Eufemismos à parte, se o agnosticismo poupa conceitualmente o fator ateísta, o gnóstico, individualmente, caracteriza ou qualifica, o cético a tudo que seja divino. Esta confusão entre teoria e prática reúne mais fundamentos pró ateísmo que qualquer outra coisa.

No Dicionário de Filosofia de Nicola Abbagnanno, agnosticismo indica a atitude de quem se recusa a admitir soluções para os problemas que não podem ser tratados com métodos a ciência positiva, sobretudo os problemas metafísicos e religiosos. O termo criado pelo evolucionista Huxley, foi uma referência aos gnósticos da igreja primitiva, em sua forma crítica. Os ditos agnósticos Spencer e Du-Bois Raymond, por exemplo, recusaram aceitaram a origem sobrenatural das coisas, pois estava fora da ciência, ou seja, não creram que houve Criação.  O agnosticismo é parte integrante da redução do objeto da religião a simples mistério e que cuja intepretação os símbolos usados são de todo inadequado (2000: 22). Contextualizando o pensamento de T.H. Huxley, bom que saiba que ele era a favor de uma Bíblia editada, retirando aquilo que ele considerava inadequado para homens da ciência, com este acinte sendo, inclusive, oferecida às crianças nas escolas. Além de defender a deturpação do sentido original da Bíblia, Huxley era anti-catolicismo e dizia que não confiava no que a Igreja ensinava sobre Jesus Cristo (cf. https://en.wikipedia.org/wiki/Thomas_Henry_Huxley). Este o ponto de partida da tese agnóstica, militância antirreligiosa.
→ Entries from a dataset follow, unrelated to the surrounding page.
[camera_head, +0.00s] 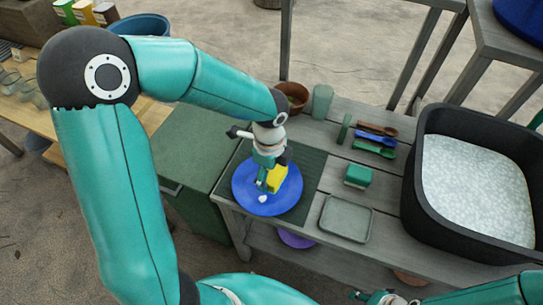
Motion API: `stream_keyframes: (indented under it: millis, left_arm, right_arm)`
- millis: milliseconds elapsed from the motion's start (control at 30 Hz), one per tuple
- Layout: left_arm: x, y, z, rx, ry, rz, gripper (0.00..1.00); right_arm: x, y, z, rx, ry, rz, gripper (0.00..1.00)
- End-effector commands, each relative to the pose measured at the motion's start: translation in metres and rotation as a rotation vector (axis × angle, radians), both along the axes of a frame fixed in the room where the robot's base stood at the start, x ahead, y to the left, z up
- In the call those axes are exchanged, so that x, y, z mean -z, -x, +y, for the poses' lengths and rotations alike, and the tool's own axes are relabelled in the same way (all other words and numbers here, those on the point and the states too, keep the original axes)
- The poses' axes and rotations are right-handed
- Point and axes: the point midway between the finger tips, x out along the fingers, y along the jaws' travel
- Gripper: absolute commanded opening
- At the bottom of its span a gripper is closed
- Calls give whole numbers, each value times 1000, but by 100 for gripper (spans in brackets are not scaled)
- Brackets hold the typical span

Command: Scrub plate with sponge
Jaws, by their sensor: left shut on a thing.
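A round blue plate (250,207) lies on a dark green ribbed mat (308,183) on the grey slatted bench. My left gripper (269,180) reaches down over the plate and is shut on a yellow sponge (278,178). The sponge is at the upper right part of the plate; I cannot tell whether it touches the plate. A small white spot (262,198) shows on the plate beside the sponge. My right gripper (378,297) shows only partly at the bottom edge, away from the plate, and its jaws are unclear.
A black basin (416,190) filled with pale foam stands at the right. A grey-green tray (345,218), a green block (357,176), several utensils (377,140), a green cup (322,101) and a brown pot (293,96) are on the bench. A green cabinet (190,150) stands left.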

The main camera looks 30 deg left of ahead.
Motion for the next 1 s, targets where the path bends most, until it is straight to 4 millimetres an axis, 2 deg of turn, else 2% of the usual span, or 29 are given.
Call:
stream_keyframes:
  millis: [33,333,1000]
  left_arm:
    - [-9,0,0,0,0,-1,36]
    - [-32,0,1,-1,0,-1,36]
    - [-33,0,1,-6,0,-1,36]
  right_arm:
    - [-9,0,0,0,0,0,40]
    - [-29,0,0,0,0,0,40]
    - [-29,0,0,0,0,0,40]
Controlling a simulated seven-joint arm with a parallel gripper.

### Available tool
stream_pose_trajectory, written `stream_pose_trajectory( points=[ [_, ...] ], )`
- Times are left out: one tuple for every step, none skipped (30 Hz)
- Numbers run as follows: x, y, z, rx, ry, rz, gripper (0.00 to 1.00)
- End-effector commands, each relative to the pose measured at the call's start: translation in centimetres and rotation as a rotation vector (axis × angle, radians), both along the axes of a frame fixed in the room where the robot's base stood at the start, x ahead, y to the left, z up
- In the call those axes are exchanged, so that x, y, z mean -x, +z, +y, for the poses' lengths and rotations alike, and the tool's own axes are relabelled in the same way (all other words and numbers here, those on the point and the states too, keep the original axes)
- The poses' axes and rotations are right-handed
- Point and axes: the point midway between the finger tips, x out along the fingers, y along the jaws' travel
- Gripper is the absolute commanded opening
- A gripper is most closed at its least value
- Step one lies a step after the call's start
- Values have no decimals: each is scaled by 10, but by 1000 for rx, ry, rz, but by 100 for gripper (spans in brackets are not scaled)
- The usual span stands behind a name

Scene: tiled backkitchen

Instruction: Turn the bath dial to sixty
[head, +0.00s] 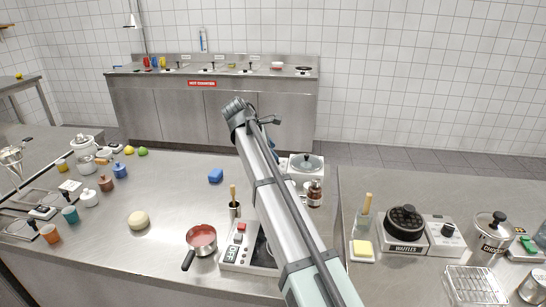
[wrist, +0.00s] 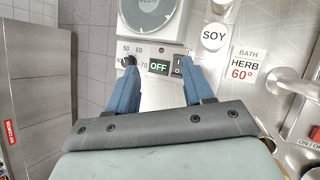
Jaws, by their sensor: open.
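The bath (wrist: 160,38) is a pale unit with a round grey lid at the top of the wrist view. Its front carries a small dark dial (wrist: 123,62) marked 50, 60 and 70, a display reading OFF (wrist: 158,66) and a switch (wrist: 177,65). My gripper (wrist: 157,63) is open and empty, its blue fingers spread over this front. The left fingertip is beside the dial and partly covers it; contact and the dial's exact setting cannot be told.
A card (wrist: 243,66) reading BATH HERB 60° lies right of the bath, near a round SOY label (wrist: 214,37). In the head view a brown bottle (head: 314,193) stands in front of the bath.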

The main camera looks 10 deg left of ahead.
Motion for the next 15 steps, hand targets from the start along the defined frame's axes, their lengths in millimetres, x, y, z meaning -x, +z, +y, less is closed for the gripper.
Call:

Filosoficamente, o agnosticismo é inadequado à Maçonaria. A espiritualidade é simplesmente impossível, a simbologia de referência espiritual se torna vazia e a ritualística sem o menor sentido e sem sintonia com aspirações elevadas, apenas um mimetismo cansativo e passivo de rejeição. Sem qualquer meta de aspiração espiritual e sem o propósito de reverenciar o autor de uma regra estabelecida que sintonize o homem ao seu Criador, a Maçonaria é tida por uma instituição desnecessária em sua natureza iniciática. Num ambiente agnóstico, os maçons não prestam satisfação a nenhuma aspiração elevada cujo referencial esteja acima deles mesmos. O referencial será apenas as aspirações pessoais, pois a meta é o homem em si mesmo. O bom e o ruim será aquilo que satisfaz a pessoa em seu mundo individual, pois ele não será o filho a prestar serviço ao Pai, ele é a redução que confunde o filho com o Pai, ou seja, o maçom se torna um ser autossuficiente e deus de si mesmo. Ambientado neste mundinho, onde o homem basta a si, qualquer ideia de Igualdade, Liberdade e, principalmente, Fraternidade, é conversa para boi dormir. Isso faria da Maçonaria uma instituição cujo anseio pessoal estaria referenciado como base filosófica. O pessoalismo e autoafirmação social do indivíduo, antiética combatida pela Maçonaria, seria a aspiração de todo maçom preocupado com seu mundo em particular criado não por Deus, mas pelo acaso.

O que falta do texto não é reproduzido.